Engine: OpenMM 8.5.1.dev-f7fa0c2 (vendored at vendors/openmm/, run via the upstream stock benchmark script)
Platform: OpenCL
OpenCL platform name: Apple
Device: Apple M5 Max (DeviceIndex 0)
Host: AppCubics-MacBook-Pro.local, Darwin arm64
Date: 2026-05-15
Raw output: results/openmm-opencl-amber20-m5max.json (gitignored)

External inputs

These tests require the AMBER 20 Benchmark Suite (not shipped with OpenMM):

Field	Value
Source	`https://ambermd.org/Amber20_Benchmark_Suite.tar.gz`
Tarball size	~75 MB
Extracted size	~411 MB
Local path	`results/inputs/Amber20_Benchmark_Suite/` (gitignored)
Fetched	2026-05-15

results/inputs/README.md records what is in that directory and why. The benchmark script handles the download automatically on first run; subsequent runs reuse the local copy.

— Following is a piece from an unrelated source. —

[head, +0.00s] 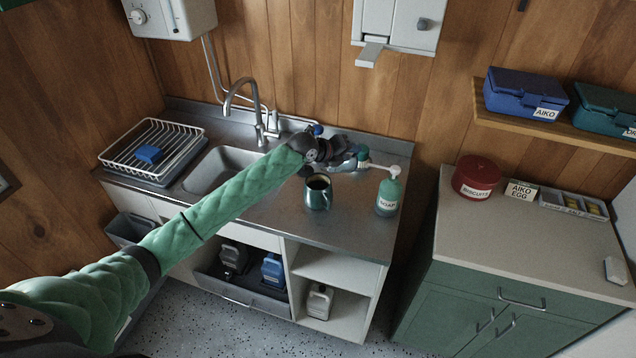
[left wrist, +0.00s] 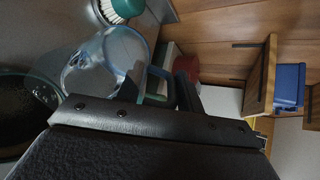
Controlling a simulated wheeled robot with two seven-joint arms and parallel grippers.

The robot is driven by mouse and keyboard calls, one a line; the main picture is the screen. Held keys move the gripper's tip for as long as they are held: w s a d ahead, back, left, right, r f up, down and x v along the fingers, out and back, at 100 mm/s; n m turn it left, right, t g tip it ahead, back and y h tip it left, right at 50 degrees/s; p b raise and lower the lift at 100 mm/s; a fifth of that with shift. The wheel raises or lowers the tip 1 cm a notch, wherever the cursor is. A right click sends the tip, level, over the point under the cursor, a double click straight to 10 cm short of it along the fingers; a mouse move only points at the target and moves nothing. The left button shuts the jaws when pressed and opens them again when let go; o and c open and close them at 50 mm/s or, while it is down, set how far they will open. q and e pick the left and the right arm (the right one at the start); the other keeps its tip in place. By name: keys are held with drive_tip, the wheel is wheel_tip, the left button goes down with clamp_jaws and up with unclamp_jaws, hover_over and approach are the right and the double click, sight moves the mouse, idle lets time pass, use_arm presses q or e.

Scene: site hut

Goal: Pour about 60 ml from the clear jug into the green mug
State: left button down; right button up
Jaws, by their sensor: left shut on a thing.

See the reproducer below.

Config

Parameter	Cellulose	STMV
Force field	AMBER (suite default)	AMBER (suite default)
Integrator	Langevin (NVT)	Langevin (NVT)
Timestep	4 fs	4 fs
Constraints	HBonds	HBonds
Hydrogen mass	1.5 amu	1.5 amu
PME cutoff	0.9 nm	0.9 nm
Precision	single	single
Target wall time	30 s	30 s

Identical to the configuration used at openmm.org/benchmarks.

Reproducer

cd results/inputs
UV_CACHE_DIR=/tmp/mlx-atomistic-uv-cache uv run --project ../.. \
  python ../../vendors/openmm/examples/benchmarks/benchmark.py \
    --platform OpenCL \
    --test amber20-cellulose,amber20-stmv \
    --seconds 30 \
    --precision single \
    --outfile ../openmm-opencl-amber20-m5max.json

The script downloads Amber20_Benchmark_Suite.tar.gz into the current working directory on first run and extracts it next to itself. By running from results/inputs/, the download stays inside the gitignored results/ tree rather than polluting the vendored OpenMM source under vendors/.

Open questions for follow-up benchmarks

--disable-pme-stream on STMV: would directly test whether the PME-stream overlap path is the deficit, or whether the FFT itself is.
Cellulose with mixed precision: large-system mixed-precision benefits on Apple GPU are unmeasured publicly.
mlx-atomistic at the same scales — once feasible, an MLX run on a comparable system would land alongside these and tell us where the MLX runtime fits relative to OpenMM’s OpenCL ceiling on this hardware.